> **Data section**

○ ○ ○ ○ ○

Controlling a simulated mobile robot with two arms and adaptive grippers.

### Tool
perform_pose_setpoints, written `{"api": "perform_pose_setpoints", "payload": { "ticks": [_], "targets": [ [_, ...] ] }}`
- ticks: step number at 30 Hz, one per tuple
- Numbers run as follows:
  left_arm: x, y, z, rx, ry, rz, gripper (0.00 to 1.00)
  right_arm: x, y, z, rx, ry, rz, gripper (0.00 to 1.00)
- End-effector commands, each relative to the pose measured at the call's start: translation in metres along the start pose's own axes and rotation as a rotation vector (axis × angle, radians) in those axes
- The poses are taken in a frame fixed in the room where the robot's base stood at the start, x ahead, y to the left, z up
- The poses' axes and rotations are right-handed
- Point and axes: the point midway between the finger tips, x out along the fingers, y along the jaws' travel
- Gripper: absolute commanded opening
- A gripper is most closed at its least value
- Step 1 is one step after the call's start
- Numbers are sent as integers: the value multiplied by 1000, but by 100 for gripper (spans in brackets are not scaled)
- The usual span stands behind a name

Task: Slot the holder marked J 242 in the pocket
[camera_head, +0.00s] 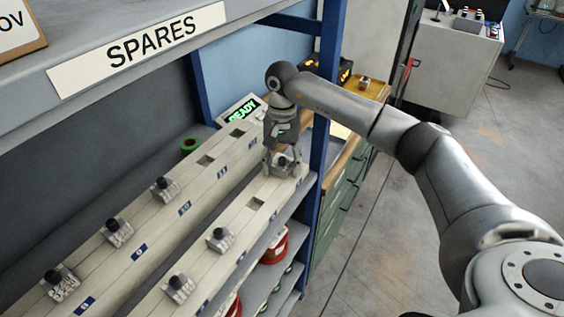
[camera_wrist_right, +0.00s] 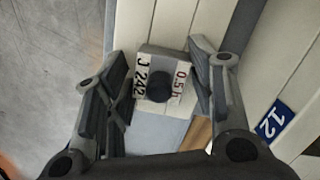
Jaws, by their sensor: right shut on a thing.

○ ○ ○ ○ ○

Begin with the line containing "- End-effector commands, each" and end with the final line of the data, printing those lines exactly and only; pictures are left out.

> **Written answer**
- End-effector commands, each relative to the pose measured at the call's start: translation in metres along the start pose's own axes and rotation as a rotation vector (axis × angle, radians) in those axes
- The poses are taken in a frame fixed in the room where the robot's base stood at the start, x ahead, y to the left, z up
- The poses' axes and rotations are right-handed
- Point and axes: the point midway between the finger tips, x out along the fingers, y along the jaws' travel
- Gripper: absolute commanded opening
- A gripper is most closed at its least value
- Step 1 is one step after the call's start
- Numbers are sent as integers: the value multiplied by 1000, but by 100 for gripper (spans in brackets are not scaled)
- The usual span stands behind a name

Task: Slot the holder marked J 242 in the pocket
[camera_head, +0.00s] 
[camera_wrist_right, +0.00s] 
Jaws, by their sensor: right shut on a thing.

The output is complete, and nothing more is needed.